Cuando en la Iglesia se anuncia algo nuevo, el ministerio ‘huele’ enseguida al ‘hereje’. Justamente porque ama a la Iglesia, el profeta no se deja expulsar de ella ni inducir a renunciar a su misión”.

Jesús es ese profeta que anuncia una esperanza para el pecador, para el rechazado por los hombres.

Y esa misericordia resulta incómoda y molesta. Parece excesiva. ¿Dónde queda la justicia?

El amor sobre la ley

Anunciar la misericordia es un gesto profético. Jesús lo hizo.

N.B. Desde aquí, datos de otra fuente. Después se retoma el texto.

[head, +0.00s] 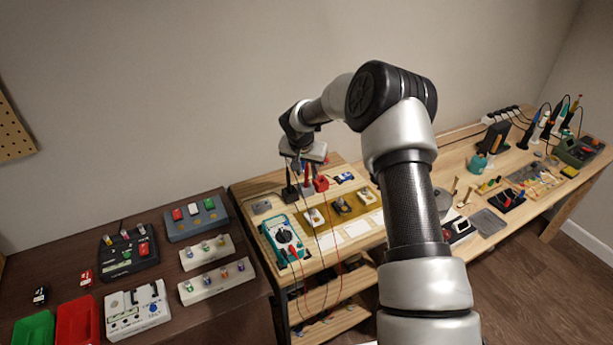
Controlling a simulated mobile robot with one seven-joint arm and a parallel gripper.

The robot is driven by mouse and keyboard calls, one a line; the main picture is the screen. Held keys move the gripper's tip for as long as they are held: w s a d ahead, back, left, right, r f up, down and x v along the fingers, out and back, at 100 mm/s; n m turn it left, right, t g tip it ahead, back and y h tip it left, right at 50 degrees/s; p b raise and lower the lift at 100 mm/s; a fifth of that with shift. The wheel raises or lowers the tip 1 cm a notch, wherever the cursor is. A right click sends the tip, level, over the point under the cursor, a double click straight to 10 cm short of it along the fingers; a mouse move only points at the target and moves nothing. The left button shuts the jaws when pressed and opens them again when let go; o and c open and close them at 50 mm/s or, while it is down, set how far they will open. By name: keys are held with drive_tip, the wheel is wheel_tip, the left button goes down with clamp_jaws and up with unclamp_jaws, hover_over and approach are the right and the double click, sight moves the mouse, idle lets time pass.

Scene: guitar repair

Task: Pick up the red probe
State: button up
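The red probe (308,175) is a thin, upright red stick at the back of the light wooden workbench, beside a small red block (321,184). A black probe (288,177) stands upright to its left in a dark holder (289,194). The teal multimeter (282,238) lies in front of them, with thin red and dark leads running from the probe area. My gripper (300,163) points down just above and around the tops of the probes. Its fingers are small and partly hidden by its own body, so I cannot tell whether it touches the red probe.
A yellow mat (354,210) with small parts and white cards (357,229) lie right of the multimeter. A blue item (344,177) lies behind. A dark table (213,302) at left holds pedals and red and green trays. My arm covers the middle of the bench.

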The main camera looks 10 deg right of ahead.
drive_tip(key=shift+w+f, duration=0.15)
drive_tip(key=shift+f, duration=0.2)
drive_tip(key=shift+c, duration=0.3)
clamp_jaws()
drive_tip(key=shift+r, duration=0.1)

La ley de Moisés es más clara, y dice que la adúltera ha de pagar por su pecado.

Pero Jesús es profético y habla de un Dios misericordia que los fariseos no logran aceptar. Por eso lo persiguen y buscan su muerte.

Jesús huele a hereje. Y debe morir. El hecho de dejar libre a una mujer que ha pecado públicamente no tiene perdón. Es inadmisible.

Esa actitud de Jesús los irrita. A mí me conmueve. Su valor y su misericordia. Va contra lo que dice la ley y pone por encima el amor, la misericordia, el perdón de un Dios que ama a su pueblo.

Pero no será bien visto y querrán acabar con su vida. Quisiera optar siempre por la misericordia.

Al mirar a mi hermano, al que peca, al mirarme a mí mismo. Con esa mirada de misericordia me mira Dios siempre y me salva.